A molecular view of a saturated solution of calcium hydroxide would look similar to the following,
with clumps of undissolved calcium hydroxide at the bottom of the beaker in equilibrium with
dissolved Ca2+ and OH- ions (although their would be twice as many OH- ions than Ca2+ ions):
Note that the rate of dissolving is equal to the rate of precipitation in a saturated solution
equilibrium.
In this type of equilibrium, the equilibrium constant is called the solubility product, and is
represented by the symbol Ksp. Whenever you see the symbol Ksp it refers to a solubility
equation, written with the solid to the left of the equilibrium sign, and the dissolved products to the
right. The Ksp for this reaction will be:
Ksp = [Ca2+][OH-]2
(The solid state is not included in a Ksp expression since it is a pure substance and cannot be
expressed as a concentration).
Note that substances that have a large Ksp value have a higher solubility (more dissolved ions);
and substances with a small Ksp value have a lower solubility (few dissolved ions).

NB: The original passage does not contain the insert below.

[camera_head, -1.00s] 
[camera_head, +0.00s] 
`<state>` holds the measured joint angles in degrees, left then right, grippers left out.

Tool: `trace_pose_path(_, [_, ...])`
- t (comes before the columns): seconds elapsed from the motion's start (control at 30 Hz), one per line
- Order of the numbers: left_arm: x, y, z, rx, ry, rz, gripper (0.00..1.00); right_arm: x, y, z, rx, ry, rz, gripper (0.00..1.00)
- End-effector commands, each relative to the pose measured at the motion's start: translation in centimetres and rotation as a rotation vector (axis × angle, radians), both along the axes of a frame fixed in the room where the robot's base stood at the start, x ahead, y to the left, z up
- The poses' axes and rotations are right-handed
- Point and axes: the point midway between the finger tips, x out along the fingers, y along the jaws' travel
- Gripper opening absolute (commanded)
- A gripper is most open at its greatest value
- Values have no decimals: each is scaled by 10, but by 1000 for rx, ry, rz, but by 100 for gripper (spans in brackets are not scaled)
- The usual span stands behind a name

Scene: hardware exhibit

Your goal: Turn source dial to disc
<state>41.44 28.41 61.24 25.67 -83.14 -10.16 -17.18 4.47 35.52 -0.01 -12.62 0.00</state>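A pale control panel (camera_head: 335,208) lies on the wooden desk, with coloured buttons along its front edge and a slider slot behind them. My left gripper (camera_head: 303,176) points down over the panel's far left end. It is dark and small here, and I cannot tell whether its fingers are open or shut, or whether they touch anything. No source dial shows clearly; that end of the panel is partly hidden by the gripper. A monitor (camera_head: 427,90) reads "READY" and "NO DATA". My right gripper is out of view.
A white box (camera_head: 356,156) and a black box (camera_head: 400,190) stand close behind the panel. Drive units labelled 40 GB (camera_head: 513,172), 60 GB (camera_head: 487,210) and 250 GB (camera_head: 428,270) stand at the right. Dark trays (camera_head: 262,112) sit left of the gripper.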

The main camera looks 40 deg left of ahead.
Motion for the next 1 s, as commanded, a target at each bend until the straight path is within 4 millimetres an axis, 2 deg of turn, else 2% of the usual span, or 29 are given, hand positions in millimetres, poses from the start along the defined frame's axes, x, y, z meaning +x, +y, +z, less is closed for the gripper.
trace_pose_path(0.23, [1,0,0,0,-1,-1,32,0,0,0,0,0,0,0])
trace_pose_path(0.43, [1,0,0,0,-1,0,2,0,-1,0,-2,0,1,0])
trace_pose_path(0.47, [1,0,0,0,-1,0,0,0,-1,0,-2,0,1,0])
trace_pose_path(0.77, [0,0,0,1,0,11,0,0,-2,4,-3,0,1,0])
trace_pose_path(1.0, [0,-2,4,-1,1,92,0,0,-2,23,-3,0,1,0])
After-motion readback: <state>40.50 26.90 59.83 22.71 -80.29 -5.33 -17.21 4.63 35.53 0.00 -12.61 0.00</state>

Every substance that forms a saturated solution will have a Ksp. However, for very soluble
substances like NaCl, the value is so large that the concept is rarely used. In low solubility
substances, the value of Ksp is a useful quantity that lets us predict and calculate solubilities of
substances in solution. In this experiment you will collect the data that allows you to calculate the
solubility of Ca(OH)2, and its Ksp value.